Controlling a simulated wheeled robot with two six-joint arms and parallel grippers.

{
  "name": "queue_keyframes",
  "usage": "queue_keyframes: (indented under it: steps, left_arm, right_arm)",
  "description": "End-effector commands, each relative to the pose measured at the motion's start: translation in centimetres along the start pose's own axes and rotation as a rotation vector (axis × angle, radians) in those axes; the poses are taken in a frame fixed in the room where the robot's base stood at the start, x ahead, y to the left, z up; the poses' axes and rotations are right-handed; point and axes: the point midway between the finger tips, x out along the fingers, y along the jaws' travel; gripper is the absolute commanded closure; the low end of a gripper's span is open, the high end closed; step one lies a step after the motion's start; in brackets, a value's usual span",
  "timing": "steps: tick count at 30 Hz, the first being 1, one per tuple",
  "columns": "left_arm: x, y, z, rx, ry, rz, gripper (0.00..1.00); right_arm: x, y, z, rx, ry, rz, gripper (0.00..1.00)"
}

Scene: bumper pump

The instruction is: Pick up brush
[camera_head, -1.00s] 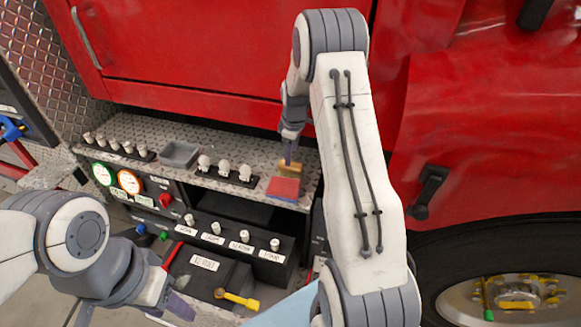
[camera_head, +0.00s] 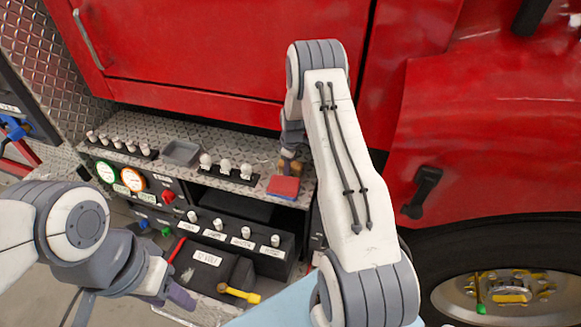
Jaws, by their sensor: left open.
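The brush seems to be the small tan-yellow block (camera_head: 291,166) on the diamond-plate ledge, just behind the red pad; its details are too small to read. My right gripper (camera_head: 291,156) points down from the far end of my right arm, with its fingertips at the block and partly covering it. I cannot tell whether its fingers are closed around it. My left gripper (camera_head: 172,298) is open and empty at the lower left, in front of the black box and away from the brush.
The red pad (camera_head: 283,187) lies at the ledge's right front edge. A grey tray (camera_head: 181,153) and several white-capped knobs (camera_head: 226,168) stand on the ledge to the left. Below are gauges (camera_head: 132,179), a black box (camera_head: 205,262) and a yellow-handled tool (camera_head: 238,293). The red truck body (camera_head: 200,60) rises behind.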

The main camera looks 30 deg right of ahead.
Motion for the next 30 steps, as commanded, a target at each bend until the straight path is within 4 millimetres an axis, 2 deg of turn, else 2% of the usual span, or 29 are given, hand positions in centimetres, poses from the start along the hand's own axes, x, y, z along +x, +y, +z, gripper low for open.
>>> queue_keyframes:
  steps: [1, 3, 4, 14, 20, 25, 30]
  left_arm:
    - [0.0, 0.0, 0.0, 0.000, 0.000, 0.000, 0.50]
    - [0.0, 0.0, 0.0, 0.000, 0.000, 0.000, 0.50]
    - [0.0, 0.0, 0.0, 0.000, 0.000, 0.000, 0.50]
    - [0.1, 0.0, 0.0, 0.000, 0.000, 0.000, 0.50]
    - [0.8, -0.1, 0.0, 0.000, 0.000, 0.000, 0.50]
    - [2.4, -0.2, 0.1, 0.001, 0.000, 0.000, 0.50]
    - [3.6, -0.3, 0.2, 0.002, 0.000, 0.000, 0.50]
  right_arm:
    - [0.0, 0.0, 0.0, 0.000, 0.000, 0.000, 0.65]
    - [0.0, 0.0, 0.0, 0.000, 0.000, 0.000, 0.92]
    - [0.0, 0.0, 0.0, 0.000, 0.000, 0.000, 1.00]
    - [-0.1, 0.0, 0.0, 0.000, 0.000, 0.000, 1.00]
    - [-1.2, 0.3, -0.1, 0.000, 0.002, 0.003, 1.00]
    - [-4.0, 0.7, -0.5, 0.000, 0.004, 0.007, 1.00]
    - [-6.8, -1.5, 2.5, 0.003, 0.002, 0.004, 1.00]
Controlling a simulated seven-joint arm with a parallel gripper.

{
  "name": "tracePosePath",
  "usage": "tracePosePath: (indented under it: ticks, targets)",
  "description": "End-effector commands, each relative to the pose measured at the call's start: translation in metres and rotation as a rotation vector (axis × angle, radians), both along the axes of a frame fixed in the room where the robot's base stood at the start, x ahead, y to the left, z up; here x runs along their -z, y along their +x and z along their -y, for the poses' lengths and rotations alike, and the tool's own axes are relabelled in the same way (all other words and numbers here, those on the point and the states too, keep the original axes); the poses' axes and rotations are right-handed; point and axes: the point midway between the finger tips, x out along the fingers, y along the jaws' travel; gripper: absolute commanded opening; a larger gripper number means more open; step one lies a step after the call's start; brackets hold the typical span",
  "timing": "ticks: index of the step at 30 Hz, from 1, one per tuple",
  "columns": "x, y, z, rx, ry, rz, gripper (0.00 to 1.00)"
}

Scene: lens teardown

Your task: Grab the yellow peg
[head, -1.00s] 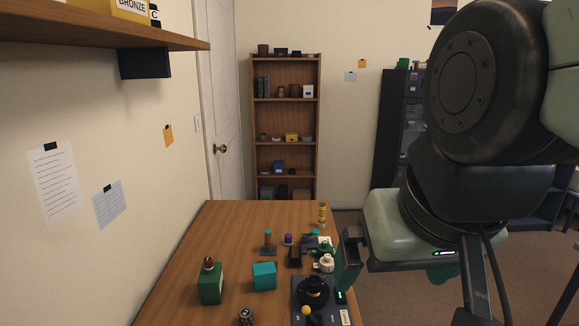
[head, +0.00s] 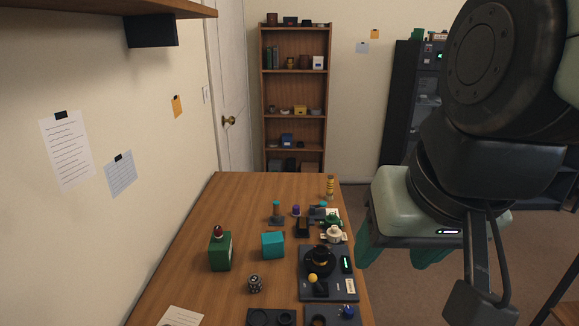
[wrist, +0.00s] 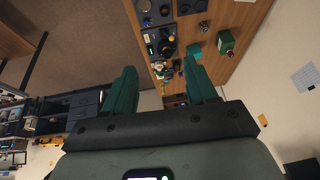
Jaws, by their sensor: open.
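A yellow round-headed piece (head: 313,278), which may be the yellow peg, sits on a dark base plate (head: 343,291) beside a black round part (head: 319,262) near the table's right edge. A slim yellow item (head: 330,186) stands at the table's far right corner. I cannot tell for certain which is the peg. My gripper (head: 397,262) hangs right of the table, apart from both. Its green fingers are spread and hold nothing in the wrist view (wrist: 160,68). A small yellow spot (wrist: 171,39) shows beyond them on the table.
Dark trays (head: 262,317) lie in front. The table's left side is mostly clear.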

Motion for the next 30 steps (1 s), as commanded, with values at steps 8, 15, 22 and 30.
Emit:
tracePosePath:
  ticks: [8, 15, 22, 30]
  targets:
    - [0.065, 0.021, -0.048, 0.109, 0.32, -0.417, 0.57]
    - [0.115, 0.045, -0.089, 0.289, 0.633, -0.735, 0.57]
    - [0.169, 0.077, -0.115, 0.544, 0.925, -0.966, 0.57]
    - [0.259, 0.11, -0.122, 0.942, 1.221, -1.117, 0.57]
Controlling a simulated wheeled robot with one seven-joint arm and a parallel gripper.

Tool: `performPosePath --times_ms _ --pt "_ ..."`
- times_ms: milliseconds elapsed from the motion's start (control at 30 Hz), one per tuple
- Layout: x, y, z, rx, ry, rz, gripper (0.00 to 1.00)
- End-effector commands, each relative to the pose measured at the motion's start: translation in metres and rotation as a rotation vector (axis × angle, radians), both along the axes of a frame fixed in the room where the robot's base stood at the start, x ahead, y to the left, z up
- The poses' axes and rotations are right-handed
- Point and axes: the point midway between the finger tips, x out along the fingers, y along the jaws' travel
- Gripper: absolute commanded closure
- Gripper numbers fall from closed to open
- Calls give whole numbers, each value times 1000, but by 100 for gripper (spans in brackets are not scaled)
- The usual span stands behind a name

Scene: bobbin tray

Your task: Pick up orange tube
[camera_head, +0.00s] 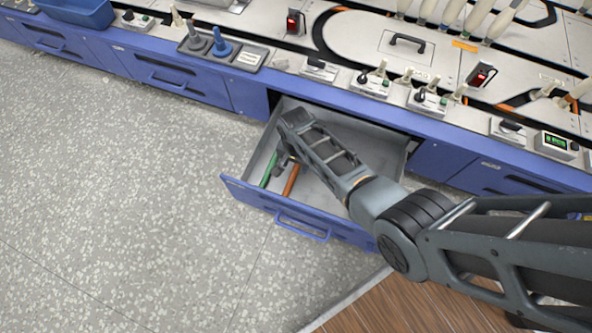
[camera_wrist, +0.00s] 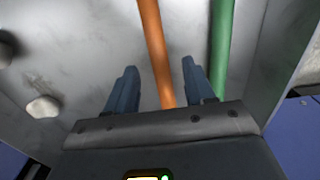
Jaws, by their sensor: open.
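The orange tube (camera_head: 291,180) lies in the open drawer (camera_head: 332,222), and a green tube (camera_head: 269,169) lies beside it on the left. My gripper (camera_head: 284,160) is inside the drawer above the tubes, partly hidden by my arm. In the wrist view, my gripper (camera_wrist: 160,82) is open. The orange tube (camera_wrist: 155,50) runs between the two fingers, seen from above, with its near end hidden behind the gripper body. The green tube (camera_wrist: 221,55) passes just outside the right finger and partly behind it. I cannot tell whether either finger touches a tube.
The drawer walls stand close around my gripper. The blue workbench (camera_head: 240,95) rises behind the drawer, with switches and controls on top. In the wrist view, a pale rounded object (camera_wrist: 43,106) is at the left. The drawer floor right of my arm looks clear.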

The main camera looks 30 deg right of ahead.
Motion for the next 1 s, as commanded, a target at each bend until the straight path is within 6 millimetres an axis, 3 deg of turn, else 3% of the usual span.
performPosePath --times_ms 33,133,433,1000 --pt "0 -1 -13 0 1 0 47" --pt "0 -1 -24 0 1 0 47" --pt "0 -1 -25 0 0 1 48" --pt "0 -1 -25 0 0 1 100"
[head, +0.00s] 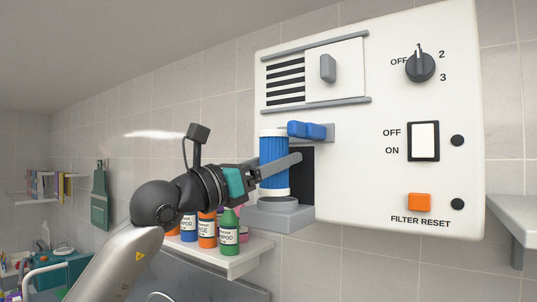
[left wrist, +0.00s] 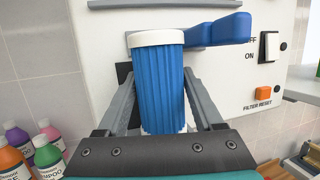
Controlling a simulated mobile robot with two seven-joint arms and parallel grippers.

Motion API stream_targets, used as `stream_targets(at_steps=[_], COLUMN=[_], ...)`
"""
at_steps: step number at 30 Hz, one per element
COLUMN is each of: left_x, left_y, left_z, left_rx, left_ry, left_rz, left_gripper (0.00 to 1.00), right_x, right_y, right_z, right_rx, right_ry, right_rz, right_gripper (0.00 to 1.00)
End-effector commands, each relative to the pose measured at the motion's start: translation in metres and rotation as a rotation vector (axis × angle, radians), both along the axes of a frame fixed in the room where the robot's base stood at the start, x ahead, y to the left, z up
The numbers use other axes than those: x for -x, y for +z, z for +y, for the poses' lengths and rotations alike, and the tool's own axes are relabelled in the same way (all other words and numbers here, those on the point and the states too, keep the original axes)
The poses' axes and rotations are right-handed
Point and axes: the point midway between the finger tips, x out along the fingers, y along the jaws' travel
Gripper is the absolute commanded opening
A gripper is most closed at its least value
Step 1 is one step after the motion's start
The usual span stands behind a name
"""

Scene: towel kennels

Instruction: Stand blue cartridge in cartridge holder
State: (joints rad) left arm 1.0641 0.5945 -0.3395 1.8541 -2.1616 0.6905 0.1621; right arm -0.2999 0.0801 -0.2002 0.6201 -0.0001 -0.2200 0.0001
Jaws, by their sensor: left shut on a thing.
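The blue cartridge (head: 273,152), ribbed with white ends, is upright in front of the white wall unit. It also shows in the left wrist view (left wrist: 162,95), between the two grey fingers. My left gripper (head: 290,162) is shut on the cartridge, reaching in from the left. The grey cartridge holder (head: 284,221), a round seat on a bracket, is right below the cartridge. The cartridge's lower white end is at the seat's rim; I cannot tell whether it rests in it. The holder is hidden in the left wrist view. My right gripper is not in view.
A blue lever (head: 307,130) sticks out beside the cartridge's top. The white unit (head: 380,180) carries a dial (head: 420,67), a rocker switch (head: 424,141) and an orange button (head: 419,202). Several bottles (head: 228,235) stand on a shelf below, left of the holder.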

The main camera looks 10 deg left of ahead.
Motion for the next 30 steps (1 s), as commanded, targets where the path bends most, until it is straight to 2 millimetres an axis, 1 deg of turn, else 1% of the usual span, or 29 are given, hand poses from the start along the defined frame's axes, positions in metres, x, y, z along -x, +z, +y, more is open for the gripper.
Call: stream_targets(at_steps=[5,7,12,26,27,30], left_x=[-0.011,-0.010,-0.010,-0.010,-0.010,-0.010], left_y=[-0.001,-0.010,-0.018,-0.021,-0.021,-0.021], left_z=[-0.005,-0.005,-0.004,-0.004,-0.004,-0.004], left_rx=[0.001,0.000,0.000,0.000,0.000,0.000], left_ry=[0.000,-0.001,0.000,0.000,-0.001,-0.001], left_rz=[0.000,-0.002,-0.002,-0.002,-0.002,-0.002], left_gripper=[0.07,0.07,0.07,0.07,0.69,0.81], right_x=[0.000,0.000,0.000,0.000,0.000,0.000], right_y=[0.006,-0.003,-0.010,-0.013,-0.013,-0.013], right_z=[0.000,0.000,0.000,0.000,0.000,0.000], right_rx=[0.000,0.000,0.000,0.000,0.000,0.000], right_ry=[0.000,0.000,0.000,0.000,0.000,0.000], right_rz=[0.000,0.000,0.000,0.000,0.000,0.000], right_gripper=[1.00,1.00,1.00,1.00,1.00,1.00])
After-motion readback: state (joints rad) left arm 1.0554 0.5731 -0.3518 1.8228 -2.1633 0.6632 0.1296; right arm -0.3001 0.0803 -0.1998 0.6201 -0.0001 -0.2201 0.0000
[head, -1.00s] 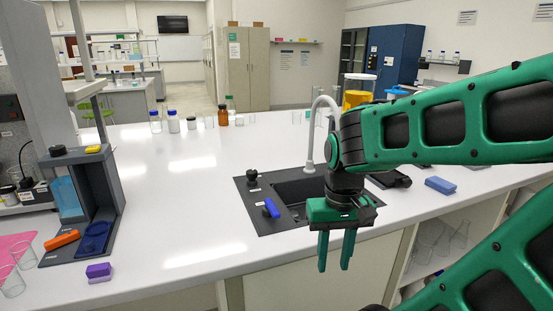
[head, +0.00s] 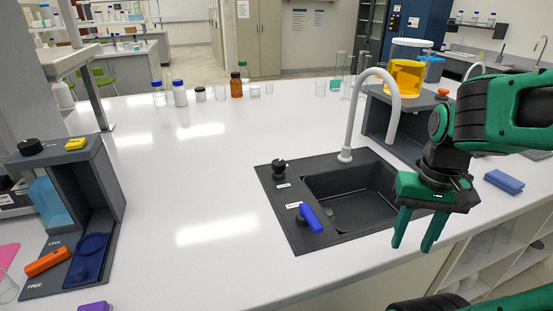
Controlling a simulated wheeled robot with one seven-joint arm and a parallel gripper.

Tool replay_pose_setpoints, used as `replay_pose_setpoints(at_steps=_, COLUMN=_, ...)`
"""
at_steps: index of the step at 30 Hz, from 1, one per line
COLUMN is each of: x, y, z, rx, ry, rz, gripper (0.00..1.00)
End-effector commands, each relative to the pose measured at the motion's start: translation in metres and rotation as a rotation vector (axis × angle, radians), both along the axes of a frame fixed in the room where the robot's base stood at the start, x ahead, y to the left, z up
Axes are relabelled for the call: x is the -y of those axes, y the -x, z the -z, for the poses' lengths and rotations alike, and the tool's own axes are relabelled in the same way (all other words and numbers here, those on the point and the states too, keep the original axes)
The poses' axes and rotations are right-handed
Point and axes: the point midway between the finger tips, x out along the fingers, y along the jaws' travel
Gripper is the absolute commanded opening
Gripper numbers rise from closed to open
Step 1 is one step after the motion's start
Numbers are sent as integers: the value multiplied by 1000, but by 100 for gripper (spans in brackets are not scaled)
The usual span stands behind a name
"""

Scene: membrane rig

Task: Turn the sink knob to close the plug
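The black sink (head: 322,172) is set into the white counter, with a curved grey faucet (head: 350,110) behind its basin. On its left ledge a round black knob (head: 279,167) stands at the back with a small white label beside it. A blue lever on a dark base (head: 310,217) sits nearer the front, also by a label. A round drain or plug (head: 328,213) shows in the basin; I cannot tell its state. My gripper (head: 413,246) points down, open and empty, right of the sink at the counter's front edge, apart from both controls.
A grey rig (head: 92,165) with an orange handle (head: 46,262) stands at the left. Bottles and glassware (head: 237,85) line the back. A grey stand with a yellow container (head: 405,76) is behind the sink. A blue block (head: 504,181) lies right. The counter left of the sink is clear.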

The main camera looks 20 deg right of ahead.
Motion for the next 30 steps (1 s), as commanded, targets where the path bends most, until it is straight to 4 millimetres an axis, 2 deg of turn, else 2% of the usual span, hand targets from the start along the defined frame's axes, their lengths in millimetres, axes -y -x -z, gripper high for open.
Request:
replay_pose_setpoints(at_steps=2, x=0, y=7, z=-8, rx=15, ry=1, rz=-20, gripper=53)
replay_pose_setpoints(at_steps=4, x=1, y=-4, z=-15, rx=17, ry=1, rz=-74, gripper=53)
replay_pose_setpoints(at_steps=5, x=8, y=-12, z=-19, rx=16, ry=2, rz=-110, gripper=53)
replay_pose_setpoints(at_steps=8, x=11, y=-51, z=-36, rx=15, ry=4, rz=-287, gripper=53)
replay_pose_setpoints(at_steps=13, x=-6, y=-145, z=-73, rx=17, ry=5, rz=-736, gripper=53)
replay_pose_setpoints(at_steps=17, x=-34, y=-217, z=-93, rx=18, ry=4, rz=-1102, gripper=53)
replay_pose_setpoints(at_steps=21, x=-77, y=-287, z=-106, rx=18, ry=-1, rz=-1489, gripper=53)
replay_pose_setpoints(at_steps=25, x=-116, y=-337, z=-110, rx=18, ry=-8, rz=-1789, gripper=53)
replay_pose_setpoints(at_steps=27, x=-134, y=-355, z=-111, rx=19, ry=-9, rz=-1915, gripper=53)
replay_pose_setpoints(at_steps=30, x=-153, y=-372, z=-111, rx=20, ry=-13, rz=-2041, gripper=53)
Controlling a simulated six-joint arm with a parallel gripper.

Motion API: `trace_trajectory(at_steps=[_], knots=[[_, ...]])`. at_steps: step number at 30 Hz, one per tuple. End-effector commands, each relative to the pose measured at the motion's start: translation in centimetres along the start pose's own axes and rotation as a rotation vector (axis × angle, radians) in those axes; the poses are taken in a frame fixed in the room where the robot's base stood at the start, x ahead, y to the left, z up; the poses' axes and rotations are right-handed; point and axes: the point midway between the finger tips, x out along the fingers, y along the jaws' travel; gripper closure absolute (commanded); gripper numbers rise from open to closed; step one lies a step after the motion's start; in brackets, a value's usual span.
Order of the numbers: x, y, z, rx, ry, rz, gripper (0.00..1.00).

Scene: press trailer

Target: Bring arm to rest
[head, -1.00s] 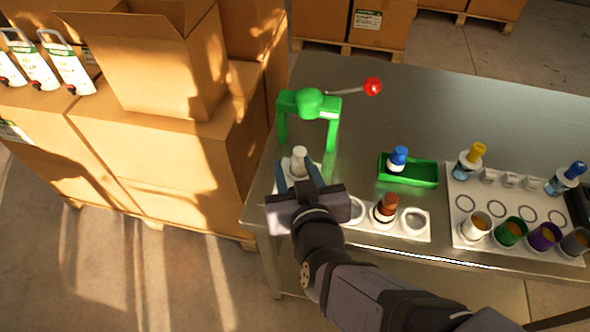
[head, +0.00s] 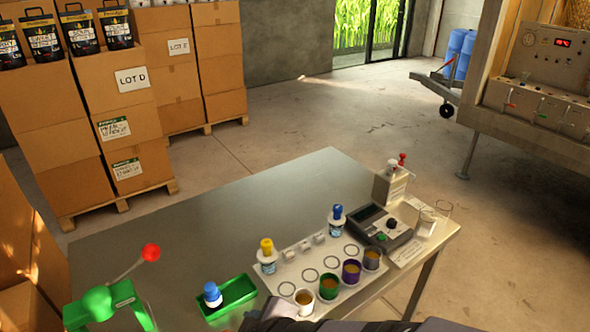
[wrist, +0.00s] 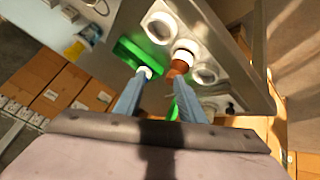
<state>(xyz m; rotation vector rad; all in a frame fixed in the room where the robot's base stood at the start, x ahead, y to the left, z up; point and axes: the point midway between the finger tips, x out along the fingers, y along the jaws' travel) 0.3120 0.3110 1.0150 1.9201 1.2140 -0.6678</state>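My gripper (wrist: 162,80) shows in the wrist view, its two blue fingers apart with no object visibly held between them. In the head view only a dark part of my arm shows at the bottom edge; the fingers are out of that view. The green press (head: 105,308) with its red-knobbed lever (head: 151,252) is at the lower left, partly cut off. What stands under the press is not visible there.
On the metal table (head: 170,235) are a green tray (head: 243,290) with a blue-capped bottle (head: 212,294), a white rack (head: 300,262) with cups and bottles, and a grey device (head: 380,232). The table's far left is bare. Stacked boxes (head: 85,110) stand behind.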

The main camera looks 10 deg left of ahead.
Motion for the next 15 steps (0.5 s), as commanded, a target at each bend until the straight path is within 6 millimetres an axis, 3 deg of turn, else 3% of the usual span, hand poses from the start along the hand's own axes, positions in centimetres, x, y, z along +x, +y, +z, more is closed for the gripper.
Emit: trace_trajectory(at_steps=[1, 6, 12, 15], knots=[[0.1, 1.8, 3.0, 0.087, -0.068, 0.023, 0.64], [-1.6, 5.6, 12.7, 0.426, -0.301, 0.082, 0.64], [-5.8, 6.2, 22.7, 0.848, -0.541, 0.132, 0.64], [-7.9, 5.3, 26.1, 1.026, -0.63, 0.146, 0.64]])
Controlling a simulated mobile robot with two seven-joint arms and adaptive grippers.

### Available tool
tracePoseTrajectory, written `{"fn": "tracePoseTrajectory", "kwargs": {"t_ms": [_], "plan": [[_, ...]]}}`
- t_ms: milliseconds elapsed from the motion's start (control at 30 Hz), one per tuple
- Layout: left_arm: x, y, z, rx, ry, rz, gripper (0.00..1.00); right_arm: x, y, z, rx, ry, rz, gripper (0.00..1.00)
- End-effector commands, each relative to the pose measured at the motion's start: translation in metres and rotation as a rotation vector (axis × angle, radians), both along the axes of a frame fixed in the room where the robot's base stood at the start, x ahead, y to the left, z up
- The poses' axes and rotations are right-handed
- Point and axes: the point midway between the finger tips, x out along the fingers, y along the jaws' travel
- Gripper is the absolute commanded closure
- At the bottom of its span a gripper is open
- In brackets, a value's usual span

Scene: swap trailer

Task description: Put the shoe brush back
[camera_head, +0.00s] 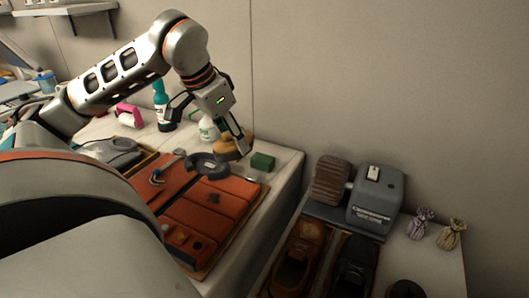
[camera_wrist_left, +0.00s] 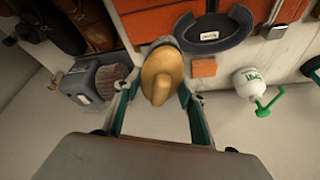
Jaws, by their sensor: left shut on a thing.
■ ■ ■ ■ ■
**Work to do**
Using the listing above, show every line that includes the string "Scene".

**The completed task**
Scene: bumper pump
Scene: lens teardown
Scene: bobbin tray
Scene: towel kennels
Scene: membrane rig
Scene: press trailer
Scene: swap trailer

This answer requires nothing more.